[EXERCISE TASK]:
Print the line containing "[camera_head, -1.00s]" and each line after it through the end, please, with nothing added.

[RAW DATA]:
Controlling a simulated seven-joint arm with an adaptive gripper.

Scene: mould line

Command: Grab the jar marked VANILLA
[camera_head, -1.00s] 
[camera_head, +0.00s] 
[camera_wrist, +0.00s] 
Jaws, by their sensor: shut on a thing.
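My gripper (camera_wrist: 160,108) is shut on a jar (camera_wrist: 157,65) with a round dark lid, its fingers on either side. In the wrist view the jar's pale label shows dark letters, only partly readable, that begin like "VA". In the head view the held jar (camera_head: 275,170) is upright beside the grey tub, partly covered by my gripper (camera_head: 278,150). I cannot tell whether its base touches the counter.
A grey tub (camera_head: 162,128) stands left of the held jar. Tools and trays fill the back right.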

[EXERCISE OUTPUT]:
[camera_head, -1.00s] 
[camera_head, +0.00s] 
[camera_wrist, +0.00s] 
Jaws, by their sensor: shut on a thing.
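My gripper (camera_wrist: 160,108) is shut on a jar (camera_wrist: 157,65) with a round dark lid, its fingers on either side. In the wrist view the jar's pale label shows dark letters, only partly readable, that begin like "VA". In the head view the held jar (camera_head: 275,170) is upright beside the grey tub, partly covered by my gripper (camera_head: 278,150). I cannot tell whether its base touches the counter.
A grey tub (camera_head: 162,128) stands left of the held jar. Tools and trays fill the back right.

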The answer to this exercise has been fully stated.